>>>>

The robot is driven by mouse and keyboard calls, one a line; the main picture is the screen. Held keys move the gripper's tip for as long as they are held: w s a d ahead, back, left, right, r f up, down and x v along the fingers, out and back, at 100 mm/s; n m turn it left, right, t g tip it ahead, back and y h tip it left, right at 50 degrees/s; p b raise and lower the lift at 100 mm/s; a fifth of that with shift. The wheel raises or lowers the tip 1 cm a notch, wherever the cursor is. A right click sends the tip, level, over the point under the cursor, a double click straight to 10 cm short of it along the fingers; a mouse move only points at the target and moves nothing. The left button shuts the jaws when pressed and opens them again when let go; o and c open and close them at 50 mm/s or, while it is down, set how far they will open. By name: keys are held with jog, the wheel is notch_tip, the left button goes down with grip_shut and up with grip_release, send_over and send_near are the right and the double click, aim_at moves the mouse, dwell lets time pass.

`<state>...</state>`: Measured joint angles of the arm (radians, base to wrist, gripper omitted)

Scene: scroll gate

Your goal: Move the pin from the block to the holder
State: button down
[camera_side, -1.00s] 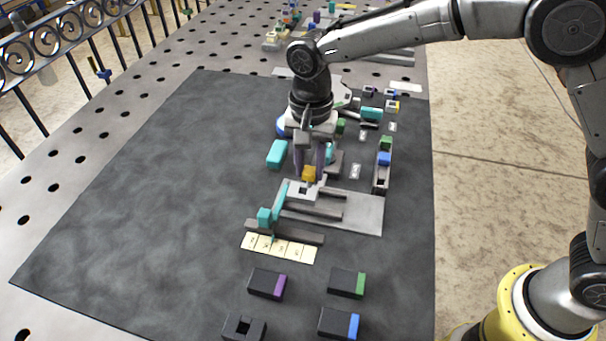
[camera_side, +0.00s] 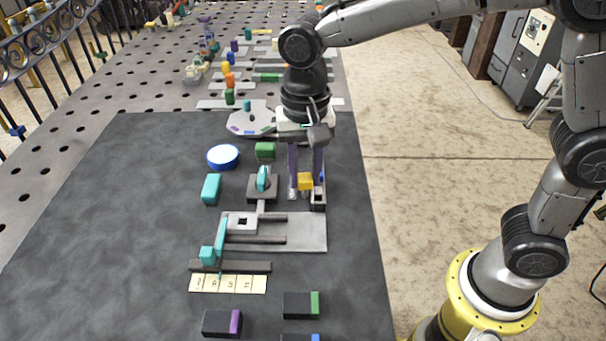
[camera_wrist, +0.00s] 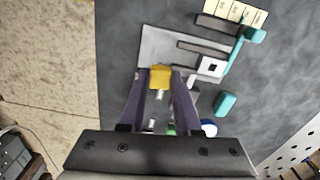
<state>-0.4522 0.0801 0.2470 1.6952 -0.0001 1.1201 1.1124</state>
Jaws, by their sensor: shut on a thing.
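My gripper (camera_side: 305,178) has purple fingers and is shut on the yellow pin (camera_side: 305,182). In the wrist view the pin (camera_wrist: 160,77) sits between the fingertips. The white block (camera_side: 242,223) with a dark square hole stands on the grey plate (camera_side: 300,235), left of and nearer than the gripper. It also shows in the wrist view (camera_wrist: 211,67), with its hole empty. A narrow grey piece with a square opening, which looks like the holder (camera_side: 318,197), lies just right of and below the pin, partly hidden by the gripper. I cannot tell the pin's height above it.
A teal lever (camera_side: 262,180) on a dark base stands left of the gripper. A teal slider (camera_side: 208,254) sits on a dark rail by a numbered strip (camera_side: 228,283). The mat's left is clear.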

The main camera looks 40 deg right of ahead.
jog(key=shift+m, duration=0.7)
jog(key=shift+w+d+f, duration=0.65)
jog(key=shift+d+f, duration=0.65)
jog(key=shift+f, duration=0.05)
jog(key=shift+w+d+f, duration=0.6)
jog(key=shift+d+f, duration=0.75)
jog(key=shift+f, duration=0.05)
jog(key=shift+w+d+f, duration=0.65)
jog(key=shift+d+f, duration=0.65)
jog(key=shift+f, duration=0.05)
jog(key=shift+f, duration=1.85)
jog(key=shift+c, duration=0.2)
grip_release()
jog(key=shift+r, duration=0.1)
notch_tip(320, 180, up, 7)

<<<<

Go through the material above and count the lines that include "down". Give the number alone.

◆ **Expected answer**: 2